Doch ein Blick wollten wir auch auf diesen Baum werfen. Auch hier war wenig zusehen. Grün soweit das Auge reicht, aber wir wollten doch rote Kirschen sehen. Obwohl da oben, wenn man da genau hinsah, dort hingen einige Äste voll. Naja, einige, sagen wir insgesamt fünf. Viele sind das nicht. Und ganz ehrlich, da hoch?!?, wie sollten wir das nun wieder schaffen? Nein, es wird wohl keine Kirschen geben.
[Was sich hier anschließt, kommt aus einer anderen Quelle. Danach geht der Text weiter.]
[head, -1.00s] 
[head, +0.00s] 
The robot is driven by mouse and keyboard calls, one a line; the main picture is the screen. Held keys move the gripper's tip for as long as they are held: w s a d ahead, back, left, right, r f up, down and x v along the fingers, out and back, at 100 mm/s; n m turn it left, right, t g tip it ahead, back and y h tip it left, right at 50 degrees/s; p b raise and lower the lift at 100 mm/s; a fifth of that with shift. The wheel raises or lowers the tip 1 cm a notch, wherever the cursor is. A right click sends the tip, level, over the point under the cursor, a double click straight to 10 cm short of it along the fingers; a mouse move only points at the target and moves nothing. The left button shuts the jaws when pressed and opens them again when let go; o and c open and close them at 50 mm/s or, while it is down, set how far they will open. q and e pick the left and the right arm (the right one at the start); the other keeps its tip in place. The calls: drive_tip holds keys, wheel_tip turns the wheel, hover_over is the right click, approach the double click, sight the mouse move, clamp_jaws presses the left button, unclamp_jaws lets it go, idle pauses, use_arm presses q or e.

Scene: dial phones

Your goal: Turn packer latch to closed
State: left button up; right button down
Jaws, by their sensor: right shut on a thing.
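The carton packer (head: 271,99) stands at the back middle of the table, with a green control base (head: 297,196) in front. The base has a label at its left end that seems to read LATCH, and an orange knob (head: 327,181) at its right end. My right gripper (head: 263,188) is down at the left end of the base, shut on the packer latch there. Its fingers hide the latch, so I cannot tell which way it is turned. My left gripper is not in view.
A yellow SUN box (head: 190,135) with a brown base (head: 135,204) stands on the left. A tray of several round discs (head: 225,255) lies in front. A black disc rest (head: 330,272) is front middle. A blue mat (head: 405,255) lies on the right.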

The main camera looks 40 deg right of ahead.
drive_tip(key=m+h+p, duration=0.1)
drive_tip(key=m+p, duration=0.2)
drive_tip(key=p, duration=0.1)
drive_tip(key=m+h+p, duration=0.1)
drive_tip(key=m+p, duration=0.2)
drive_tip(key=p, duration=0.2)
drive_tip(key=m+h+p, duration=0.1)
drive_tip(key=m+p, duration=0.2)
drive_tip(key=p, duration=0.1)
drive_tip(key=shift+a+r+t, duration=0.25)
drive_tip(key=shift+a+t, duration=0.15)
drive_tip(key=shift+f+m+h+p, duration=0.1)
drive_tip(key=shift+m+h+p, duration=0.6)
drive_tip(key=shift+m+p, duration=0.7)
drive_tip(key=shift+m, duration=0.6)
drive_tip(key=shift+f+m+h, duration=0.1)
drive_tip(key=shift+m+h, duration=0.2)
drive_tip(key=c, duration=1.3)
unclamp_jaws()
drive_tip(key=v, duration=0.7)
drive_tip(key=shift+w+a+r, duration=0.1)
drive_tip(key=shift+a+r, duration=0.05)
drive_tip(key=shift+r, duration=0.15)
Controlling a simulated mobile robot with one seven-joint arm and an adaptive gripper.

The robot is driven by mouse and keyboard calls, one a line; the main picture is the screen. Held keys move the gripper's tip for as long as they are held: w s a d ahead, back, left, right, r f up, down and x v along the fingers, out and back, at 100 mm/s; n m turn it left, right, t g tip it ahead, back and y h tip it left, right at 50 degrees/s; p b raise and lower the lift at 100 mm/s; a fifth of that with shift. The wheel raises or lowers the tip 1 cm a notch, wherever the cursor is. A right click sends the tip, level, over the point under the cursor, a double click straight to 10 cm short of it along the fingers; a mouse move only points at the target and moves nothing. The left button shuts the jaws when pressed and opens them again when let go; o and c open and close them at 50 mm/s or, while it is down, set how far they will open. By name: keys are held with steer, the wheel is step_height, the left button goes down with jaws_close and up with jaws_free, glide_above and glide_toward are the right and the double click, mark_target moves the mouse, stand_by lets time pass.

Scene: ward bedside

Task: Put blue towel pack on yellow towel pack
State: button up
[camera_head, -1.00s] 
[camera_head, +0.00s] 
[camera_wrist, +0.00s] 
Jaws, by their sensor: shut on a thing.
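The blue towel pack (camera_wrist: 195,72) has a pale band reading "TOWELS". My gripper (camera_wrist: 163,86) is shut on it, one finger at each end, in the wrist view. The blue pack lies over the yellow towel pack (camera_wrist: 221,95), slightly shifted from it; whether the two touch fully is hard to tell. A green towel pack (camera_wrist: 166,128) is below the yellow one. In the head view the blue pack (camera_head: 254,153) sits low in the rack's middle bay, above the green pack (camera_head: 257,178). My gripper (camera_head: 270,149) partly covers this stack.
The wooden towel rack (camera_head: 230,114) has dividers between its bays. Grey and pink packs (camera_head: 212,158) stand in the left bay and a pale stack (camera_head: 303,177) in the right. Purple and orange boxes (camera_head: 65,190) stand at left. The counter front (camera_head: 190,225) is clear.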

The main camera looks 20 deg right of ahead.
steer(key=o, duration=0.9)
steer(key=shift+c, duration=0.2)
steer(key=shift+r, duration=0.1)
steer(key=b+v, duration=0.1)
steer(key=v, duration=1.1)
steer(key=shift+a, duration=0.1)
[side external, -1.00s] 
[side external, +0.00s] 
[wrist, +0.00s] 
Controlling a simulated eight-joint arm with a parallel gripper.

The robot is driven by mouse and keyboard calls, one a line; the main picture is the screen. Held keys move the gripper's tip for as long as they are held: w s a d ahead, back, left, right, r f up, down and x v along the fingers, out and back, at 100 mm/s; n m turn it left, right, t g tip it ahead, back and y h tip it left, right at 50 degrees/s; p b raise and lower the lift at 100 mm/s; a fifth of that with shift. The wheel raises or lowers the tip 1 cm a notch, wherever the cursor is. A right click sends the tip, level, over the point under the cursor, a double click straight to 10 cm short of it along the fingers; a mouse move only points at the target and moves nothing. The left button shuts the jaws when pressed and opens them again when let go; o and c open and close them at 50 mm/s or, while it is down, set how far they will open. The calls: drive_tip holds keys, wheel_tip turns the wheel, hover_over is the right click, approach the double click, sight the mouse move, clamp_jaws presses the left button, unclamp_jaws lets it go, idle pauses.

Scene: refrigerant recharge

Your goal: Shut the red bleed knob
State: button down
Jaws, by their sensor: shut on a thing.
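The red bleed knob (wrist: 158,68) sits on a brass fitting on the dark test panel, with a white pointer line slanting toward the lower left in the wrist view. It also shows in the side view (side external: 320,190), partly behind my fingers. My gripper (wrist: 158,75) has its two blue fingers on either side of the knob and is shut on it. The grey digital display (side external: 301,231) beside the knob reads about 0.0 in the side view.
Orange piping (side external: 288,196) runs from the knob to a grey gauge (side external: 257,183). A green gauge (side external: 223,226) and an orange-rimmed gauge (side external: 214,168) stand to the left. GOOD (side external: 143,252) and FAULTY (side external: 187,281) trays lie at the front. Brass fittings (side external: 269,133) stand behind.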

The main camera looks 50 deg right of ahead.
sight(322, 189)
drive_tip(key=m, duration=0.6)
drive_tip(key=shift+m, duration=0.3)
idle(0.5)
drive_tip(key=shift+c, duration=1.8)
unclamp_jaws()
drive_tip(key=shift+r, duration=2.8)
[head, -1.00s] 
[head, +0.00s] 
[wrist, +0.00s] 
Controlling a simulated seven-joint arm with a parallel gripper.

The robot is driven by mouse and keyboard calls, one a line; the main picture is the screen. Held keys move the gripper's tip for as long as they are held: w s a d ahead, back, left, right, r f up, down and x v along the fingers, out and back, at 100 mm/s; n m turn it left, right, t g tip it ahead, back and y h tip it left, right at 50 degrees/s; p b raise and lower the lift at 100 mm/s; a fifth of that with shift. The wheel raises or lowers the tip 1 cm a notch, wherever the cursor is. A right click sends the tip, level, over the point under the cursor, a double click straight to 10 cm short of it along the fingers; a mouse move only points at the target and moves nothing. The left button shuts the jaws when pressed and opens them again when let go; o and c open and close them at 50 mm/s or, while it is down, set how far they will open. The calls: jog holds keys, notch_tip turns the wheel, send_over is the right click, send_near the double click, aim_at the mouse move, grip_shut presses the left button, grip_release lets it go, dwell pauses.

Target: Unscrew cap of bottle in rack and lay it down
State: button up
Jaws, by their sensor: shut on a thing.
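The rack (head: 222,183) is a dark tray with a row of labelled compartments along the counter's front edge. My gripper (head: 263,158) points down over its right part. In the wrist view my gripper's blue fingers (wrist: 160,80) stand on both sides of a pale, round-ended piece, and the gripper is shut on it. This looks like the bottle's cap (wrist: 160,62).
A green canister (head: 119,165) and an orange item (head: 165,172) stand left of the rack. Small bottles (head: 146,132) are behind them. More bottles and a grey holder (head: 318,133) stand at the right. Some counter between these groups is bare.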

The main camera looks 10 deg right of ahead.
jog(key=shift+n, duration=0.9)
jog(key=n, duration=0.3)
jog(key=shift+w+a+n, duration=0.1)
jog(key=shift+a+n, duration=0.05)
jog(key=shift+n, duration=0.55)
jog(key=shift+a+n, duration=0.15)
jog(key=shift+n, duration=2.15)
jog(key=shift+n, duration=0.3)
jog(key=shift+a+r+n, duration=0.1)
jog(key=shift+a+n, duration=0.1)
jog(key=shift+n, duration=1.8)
„Ja, aber wenn ich mit der langen Astsäge..?“

„Nein, die reicht nicht. Wenn dann müsstest du auf eine Leiter und dann mit der langen Astsäge den Ast da oben erwischen. Ja, dass könnte gehen.“

Und so haben wir überlegt und heute hat es der Herzensmann ausprobiert. Irgendwann schallte mein Name über die Wiese.

„Ja!? Was gibt es?“

„Komm mal her und bring ein Korb mit!“

Und so haben wir nun doch noch Kirschen. So schnell sind die Kinder noch nie vom Schwimmen nachhause geflitzt. Schnell waren die ersten Kirschen in den Mund gesteckt und es wurden auch noch Ohrringe gefunden. Denn was ist schon eine Kirschenzeit ohne Kirschen an den Ohren? Und was haben wir für ein Glück, dass wir doch noch einen Korb Kirschen ernten konnten.